**To be done:** Find every line below that contains the word "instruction" and copy it out.

(Manipulation episode records)
[BEGIN]

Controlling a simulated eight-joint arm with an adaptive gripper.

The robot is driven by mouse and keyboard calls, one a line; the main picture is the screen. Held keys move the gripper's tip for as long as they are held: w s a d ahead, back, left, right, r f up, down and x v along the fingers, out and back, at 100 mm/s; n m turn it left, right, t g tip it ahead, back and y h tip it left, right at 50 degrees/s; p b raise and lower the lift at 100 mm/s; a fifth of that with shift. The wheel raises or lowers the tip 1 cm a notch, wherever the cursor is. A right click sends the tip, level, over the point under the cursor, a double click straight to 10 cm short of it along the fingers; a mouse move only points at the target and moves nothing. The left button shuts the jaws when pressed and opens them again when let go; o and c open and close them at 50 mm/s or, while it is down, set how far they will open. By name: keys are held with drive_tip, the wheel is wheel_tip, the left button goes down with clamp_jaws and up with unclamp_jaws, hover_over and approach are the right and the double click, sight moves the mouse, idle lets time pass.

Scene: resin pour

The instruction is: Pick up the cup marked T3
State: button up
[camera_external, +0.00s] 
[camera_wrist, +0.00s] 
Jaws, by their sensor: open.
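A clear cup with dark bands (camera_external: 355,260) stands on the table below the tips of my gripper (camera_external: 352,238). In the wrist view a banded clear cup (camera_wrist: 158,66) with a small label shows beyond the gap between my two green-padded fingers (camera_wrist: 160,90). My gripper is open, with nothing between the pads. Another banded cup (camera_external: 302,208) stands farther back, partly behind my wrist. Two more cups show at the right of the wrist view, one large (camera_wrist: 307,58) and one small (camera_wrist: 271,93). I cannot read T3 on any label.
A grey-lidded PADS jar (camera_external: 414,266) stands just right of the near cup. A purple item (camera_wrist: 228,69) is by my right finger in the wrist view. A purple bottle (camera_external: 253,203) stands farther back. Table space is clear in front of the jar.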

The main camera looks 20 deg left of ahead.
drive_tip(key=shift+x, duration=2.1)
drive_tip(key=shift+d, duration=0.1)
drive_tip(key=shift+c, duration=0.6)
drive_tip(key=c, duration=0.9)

[END]
[BEGIN]

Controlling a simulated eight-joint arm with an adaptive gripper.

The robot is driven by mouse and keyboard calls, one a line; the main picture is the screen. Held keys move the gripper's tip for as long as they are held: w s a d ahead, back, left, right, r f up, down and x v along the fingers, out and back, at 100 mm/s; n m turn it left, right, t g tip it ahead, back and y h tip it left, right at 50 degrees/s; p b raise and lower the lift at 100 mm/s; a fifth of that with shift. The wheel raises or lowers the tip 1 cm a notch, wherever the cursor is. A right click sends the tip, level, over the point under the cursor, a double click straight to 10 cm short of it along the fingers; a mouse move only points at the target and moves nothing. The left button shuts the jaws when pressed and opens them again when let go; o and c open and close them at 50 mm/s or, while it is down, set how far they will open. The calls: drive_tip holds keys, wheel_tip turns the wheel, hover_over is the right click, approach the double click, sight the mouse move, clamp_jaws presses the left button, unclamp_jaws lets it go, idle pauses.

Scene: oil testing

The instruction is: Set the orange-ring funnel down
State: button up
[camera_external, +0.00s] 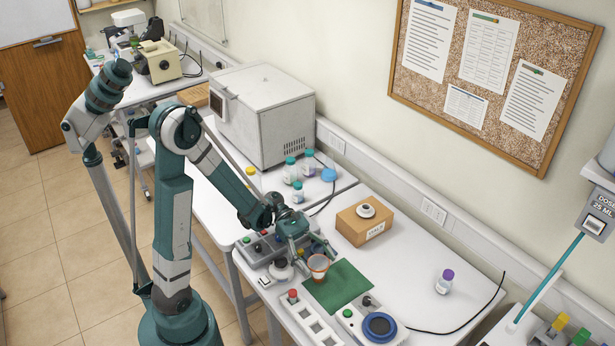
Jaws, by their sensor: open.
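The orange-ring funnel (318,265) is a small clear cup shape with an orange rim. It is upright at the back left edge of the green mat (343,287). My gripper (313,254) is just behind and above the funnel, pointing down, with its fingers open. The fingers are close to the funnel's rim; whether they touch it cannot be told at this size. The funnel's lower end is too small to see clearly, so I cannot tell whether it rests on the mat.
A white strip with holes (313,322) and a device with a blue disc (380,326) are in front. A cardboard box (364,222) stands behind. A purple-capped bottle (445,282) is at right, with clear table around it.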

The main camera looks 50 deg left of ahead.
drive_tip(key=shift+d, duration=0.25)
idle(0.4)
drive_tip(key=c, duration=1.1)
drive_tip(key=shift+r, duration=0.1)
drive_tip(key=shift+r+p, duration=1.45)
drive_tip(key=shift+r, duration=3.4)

[END]

**Answer to this exercise:**
The instruction is: Pick up the cup marked T3
The instruction is: Set the orange-ring funnel down

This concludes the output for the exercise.